It’s Saturday and I’m awake at the ungodly hour of 8 a.m. Yes, I know most of the world is up by now, but we Christians are supposed to be in the world, not of it. My heart is instantly contrite, but the alarm blaring six feet away is not mine, and it shows no remorse.
Josh rolls over and hits the snooze button like a saint. I hear Andrew make a few sleeping position adjustments in the bunk overhead. Two minutes later I’m the only one still awake. If Chris or Michael walked in and asked me what I planned to do today I’d probably say I have to find the flying basketball before the puppies go marching by. Incoherent, yet painfully awake.

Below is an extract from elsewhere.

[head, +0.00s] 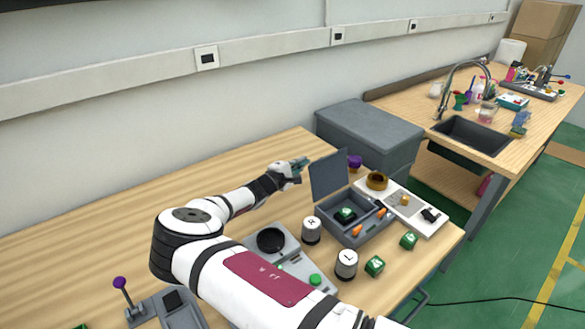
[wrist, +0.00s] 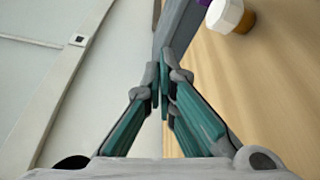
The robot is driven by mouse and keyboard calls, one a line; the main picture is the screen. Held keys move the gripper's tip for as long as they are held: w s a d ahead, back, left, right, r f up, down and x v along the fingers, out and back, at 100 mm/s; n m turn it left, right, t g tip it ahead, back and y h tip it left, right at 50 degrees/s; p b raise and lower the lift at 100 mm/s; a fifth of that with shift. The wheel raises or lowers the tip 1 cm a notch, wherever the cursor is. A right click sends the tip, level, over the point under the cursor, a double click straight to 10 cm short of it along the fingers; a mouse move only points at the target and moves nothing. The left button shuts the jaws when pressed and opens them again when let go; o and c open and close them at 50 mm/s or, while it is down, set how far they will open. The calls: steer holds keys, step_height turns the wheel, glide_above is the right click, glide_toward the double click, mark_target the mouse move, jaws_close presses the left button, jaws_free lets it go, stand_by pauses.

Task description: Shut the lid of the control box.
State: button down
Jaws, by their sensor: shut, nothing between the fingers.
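The control box (head: 352,238) is a grey box on the wooden table, with its lid (head: 328,175) standing open, roughly upright at the box's back left side. A green cube and orange pieces show inside it. My gripper (head: 303,163) is shut and empty, at the back left of the lid near its upper left edge. In the wrist view the teal fingers (wrist: 163,75) meet, and a grey strip, which seems to be the lid's edge (wrist: 176,28), lies just ahead of them. I cannot tell whether they touch.
Canisters marked R (head: 311,231) and L (head: 346,264) stand in front of the box, with green cubes (head: 374,266) nearby. A white tray (head: 425,223) with small items lies to the right. A large grey case (head: 368,133) stands behind. The table's back left is clear.

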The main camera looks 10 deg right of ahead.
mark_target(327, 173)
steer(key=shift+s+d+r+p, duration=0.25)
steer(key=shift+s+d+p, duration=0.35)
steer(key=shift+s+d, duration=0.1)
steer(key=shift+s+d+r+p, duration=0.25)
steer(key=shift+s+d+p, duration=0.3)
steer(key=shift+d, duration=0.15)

The alarm goes off again, beckoning my roommates to join in my vigilant stupor.
Why Josh, why?
Josh rolls over and hits snooze a second time. The bunk shifts and creaks for a few seconds. Quiet. Awake.

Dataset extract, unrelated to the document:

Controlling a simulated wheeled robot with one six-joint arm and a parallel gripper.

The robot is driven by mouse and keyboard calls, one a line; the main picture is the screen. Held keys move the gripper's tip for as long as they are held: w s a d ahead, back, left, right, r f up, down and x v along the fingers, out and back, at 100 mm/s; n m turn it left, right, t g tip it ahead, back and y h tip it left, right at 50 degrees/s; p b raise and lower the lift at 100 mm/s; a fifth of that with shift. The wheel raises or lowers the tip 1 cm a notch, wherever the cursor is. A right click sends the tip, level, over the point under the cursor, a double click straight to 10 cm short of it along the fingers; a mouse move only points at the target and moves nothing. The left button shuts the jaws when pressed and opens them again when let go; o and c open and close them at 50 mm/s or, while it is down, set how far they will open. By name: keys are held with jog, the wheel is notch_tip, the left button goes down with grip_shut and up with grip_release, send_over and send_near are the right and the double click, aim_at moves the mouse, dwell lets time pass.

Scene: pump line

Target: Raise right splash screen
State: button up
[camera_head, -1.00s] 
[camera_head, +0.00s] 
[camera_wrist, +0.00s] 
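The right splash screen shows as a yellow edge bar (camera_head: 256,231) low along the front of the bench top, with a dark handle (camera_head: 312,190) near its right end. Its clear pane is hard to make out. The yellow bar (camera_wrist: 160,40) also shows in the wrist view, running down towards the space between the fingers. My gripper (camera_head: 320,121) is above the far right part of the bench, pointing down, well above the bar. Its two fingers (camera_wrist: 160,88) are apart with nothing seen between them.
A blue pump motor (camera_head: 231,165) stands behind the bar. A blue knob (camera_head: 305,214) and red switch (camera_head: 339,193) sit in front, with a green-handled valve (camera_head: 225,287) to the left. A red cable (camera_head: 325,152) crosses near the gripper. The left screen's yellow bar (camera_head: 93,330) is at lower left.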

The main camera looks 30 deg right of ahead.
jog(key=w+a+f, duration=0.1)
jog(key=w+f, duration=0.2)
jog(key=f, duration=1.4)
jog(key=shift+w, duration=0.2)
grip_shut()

The closed blinds over Josh’s bed are growing bright enough to read a book by, and I can sense my opportunity for ever falling back to sleep becoming smaller by the minute. So much pain from that side of the room. I turn my head. Can’t sleep. I pull the blanket over my eyes. Can’t breathe. I turn toward the opposite wall and search for a place to put my arms. That button is a liar.
The alarm starts beeping again, conveniently censoring my thoughts about the situation. This time I don’t look. I pretend to sleep, hoping to lose myself in the role.
Click. Creak.
Silence.
They don’t give Oscars for pretending to be asleep, but I give a stunning performance nonetheless. I’m like Ferris Bueller without the part where he sneaks out of the house. It’s so convincing I could set up Santa Clause for Punk’d. After a few minutes, I’m not even sure it’s an act anymore.

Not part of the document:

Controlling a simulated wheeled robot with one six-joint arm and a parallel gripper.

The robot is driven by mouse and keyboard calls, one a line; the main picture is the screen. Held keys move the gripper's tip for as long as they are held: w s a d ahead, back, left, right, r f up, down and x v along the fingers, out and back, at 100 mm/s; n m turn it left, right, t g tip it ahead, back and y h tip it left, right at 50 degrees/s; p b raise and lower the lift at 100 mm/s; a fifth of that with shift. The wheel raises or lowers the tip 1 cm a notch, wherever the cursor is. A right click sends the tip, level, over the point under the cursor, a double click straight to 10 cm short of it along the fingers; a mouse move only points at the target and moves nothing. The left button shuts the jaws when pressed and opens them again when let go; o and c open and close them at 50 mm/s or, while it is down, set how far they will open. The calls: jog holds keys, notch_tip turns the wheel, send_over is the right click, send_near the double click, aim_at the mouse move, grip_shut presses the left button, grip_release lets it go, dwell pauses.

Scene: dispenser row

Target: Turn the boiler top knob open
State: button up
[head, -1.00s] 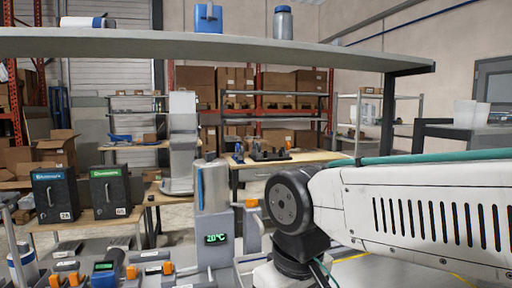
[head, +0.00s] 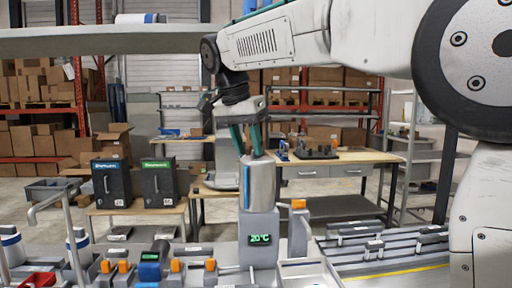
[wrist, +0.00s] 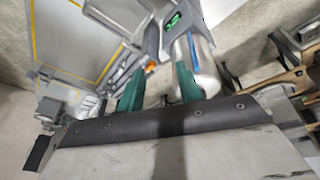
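The boiler (head: 260,185) is a silver cylinder with a blue strip on a grey base, with a green display (head: 260,239) reading 20°C. It also shows in the wrist view (wrist: 203,70). My gripper (head: 250,155) points down from above, its two green fingers at the boiler's top edge. The fingers are apart with a visible gap. In the wrist view my gripper (wrist: 160,72) has one finger overlapping the boiler and the other off to its side. I cannot make out the top knob, and contact cannot be told.
An orange-topped grey unit (head: 299,230) stands right of the boiler. Several orange-handled fittings (head: 122,267) and a bent metal pipe (head: 70,225) are at left. A shelf (head: 100,40) runs overhead at left. An open tray (head: 308,272) lies in front. Two black boxes (head: 112,184) (head: 158,184) stand behind.

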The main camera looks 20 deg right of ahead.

Apparently Josh’s alarm wants to play it safe. Again with the beeping. Again, Josh hits snooze. Andrew rolls over (again).
Silence returns. I find something soothing about the grain of the wood in the bunk above me, and I need soothing right now, so I stare at it and look for faces in the lines—calm, restful faces. It’s so quiet that I can hear the phone start ringing four feet away from my head.
Four feet: that’s closer to Josh than it is to me, but he’s not moving. I wish the phone were closer so I could throw it at him. I almost fall out of bed answering it.
“Hello?”
“Hi, is Josh there?”
Hmm… let me check.
“Uh… yeah, hang on a sec.” I don’t have to say anything more—my blessed roommate is already sitting up bright-eyed and reaching for the phone like he expected the call.
I’m not listening. I don’t want to know who is calling or why. I only hope that whoever it is wants Josh to come over right away and never come back.
After a few uh-huh’s and a couple all right’s he hangs up the phone and goes back to sleep. But not before turning his alarm off. It’s 8:45. I get out of bed. I’m not feeling very religious anyway.
3 comments:
"The alarm starts beeping again, conveniently censoring my thoughts about the situation. This time I don’t look. I pretend to sleep, hoping to lose myself in the role."
That's strong writing. You should be proud of that.
Mum, told me about your recent woes. Sorry to hear it. Hope your weekend is better this week.
Jordan's b-day, gotta run.
If blogspot ever crashes I will be sad to have lost this comment. Happy birthday Jordan.
This was your last decent entry. All others since S-U-C-K. Did you get that?